Special Court for Sierra Leone: The 2000 statute of the tribunal set up an appellate tribunal, and Article 20 sets out the circumstances when an appeal against a judgement is possible.
Ad Hoc Court relating to crimes committed in East Timor: In November 2000, the Indonesian Parliament passed Law 26/2000 incorporating the Rome Statute of the International Criminal Court (ICC) - which as set out above includes the establishment of an appellate tribunal.
Cambodia: Article 9 (new) of 2004 law on the establishment of extraordinary chambers in the Courts of cambodia for the prosecution of crimes committed during the period of democratic kampuchea establishes both a trial court (known as the Extraordinary Chamber) and an appellate tribunal (known as the Supreme Court Chamber) ' Section F of the rules of procedure, titled 'Appeals from the Trial Chamber' sets out in details the manner and circumstances of an appeal.
Special Tribunal for Lebanon: The 2007 Agreement on the establishment of a Special Tribunal signed by the UN and the Lebanese government in 2007 sets up an appellate tribunal and ARticle 26 sets out the ground for appeal.
So The 1973 Act is totally unexceptional in having a right to appeal against conviction.

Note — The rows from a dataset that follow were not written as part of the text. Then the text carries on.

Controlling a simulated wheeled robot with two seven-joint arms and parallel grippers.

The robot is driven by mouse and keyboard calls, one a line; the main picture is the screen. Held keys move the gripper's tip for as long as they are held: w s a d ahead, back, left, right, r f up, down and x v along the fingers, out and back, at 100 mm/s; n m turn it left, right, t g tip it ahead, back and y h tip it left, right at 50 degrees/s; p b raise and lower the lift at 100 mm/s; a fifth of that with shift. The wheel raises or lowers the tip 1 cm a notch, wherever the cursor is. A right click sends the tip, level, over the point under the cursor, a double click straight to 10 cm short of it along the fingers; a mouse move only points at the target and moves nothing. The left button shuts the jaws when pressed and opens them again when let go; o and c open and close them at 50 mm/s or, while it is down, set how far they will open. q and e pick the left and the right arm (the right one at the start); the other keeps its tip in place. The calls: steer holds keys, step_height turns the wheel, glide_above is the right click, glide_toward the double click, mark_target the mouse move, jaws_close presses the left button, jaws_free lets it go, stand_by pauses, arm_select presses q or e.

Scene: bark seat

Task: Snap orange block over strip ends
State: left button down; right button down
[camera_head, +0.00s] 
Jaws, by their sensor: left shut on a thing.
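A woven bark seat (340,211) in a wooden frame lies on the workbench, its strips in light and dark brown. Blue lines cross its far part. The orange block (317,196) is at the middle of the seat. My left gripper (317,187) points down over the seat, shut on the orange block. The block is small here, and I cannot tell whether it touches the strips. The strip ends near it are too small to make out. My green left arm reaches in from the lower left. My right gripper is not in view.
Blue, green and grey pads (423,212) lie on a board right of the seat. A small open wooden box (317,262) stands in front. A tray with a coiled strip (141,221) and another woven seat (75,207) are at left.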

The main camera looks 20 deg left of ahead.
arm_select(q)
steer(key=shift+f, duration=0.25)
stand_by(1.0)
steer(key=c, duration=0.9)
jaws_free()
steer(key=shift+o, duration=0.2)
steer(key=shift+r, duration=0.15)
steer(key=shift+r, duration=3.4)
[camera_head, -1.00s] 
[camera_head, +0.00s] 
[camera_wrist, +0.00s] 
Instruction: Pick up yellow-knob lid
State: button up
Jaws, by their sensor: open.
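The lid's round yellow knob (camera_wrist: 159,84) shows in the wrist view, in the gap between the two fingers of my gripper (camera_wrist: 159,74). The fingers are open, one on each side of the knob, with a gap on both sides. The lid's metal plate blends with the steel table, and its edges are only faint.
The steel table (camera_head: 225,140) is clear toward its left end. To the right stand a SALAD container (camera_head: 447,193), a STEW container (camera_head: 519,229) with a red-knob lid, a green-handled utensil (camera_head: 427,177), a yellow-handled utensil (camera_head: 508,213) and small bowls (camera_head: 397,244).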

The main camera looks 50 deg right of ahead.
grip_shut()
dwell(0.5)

What the Law Minister may have been alluding to is that neither the accused prosecuted for crimes committed in World War 2 in the Nuremberg Trials (which took place in 1945/6) nor those prosecution in the International Military Tribunal for the Far East (also known as the Tokyo Trials which commenced in 1946) had a right of appeal.

What is true however is that Bangladesh's 1973 Act was the first international crimes legislation enacted with a right of appeal following conviction.

However, all those accused in contemporary tribunals do have a right to appeal.

Moreover, all the contemporary tribunals listed above have a right of appeal of certain decisions made by the trial court not only post-conviction but also in relation to certain decisions, made by the tribunal pre-trial (known as interlocutory appeals) which Bangladesh's 1973 does not provide.

There was a change in the Bangladesh tribunal's rules of procedure which allowed either party to seek a review by the tribunal of a decision which itself has made - but this is very different from an independent court reviewing the decision.

As far as I know (and if I am wrong please someone correct me on this) the Bangladesh tribunal has not overturned or amended a single substantive decision it has made that has come up before it for review before it - which of course is not really that suprising since it made the decision in the first place.

In the style of the Washington Post, I will give 'pinnochios' depending upon the level of inaccuracy in the particular statement - with four pinnochios being the maximum. The statement by the minister was wholly inaccurate, however he was probably meaning to allude to the fact that the 1973 Act was different from the Nuremberg and the Tokyo tribunals. I give the statement three pinnochios


  1. To ensure fair trial there must have appeal provision to an independent court which is absent in the ICC 1973 act. It is bizarre to me how same tribunal is reviewing its decision. No doubt it's a mockery by the name of justice.

    I am quite sure if international community allow this tribunal to go ahead it will be vicious example of human rights violation and other developing countries may take this example in future to hang the opposition if the countries faced any such kind of war trouble.

    I would ask UN or other international bodies to stop this tribunal and take necessary steps to form framework to ensure that war crimes trial must be run at international level to avoid judicial killing.

  2. Being a victim of this Regime, i can give u a small advise! Think twice before awarding 'pinnochios' to ministers of this Regime... Sometimes you are just a 'pinnochio' away from being deported.. Same goes to all foreign jurnos in Bangladesh, particularly the 'critical' one..

  3. As a Bangladeshi I am very much aware of the ongoing drama about this tribunal. Like every other Bangladeshis we all want war criminals free Bangladesh. But what is going on in Bangladesh is nothing but a dirty political game. The present government named this international War Crime Tribunal, but none of its laws complies with the international standard at all. Government is not giving permission to any international lawyer to enter into this tribunal! Government is only trying to abuse opposition leaders, where there are war criminals in the ruling party itself. We strictly want fair trial, not political trial at all.

  4. They killed so you kill. They raped so you rape.They don't deserve any transparency or fair trial. Because didn't do rape in fair way, they ware not transparent while killing. NO meaning such efforts to show is as 'Justice'.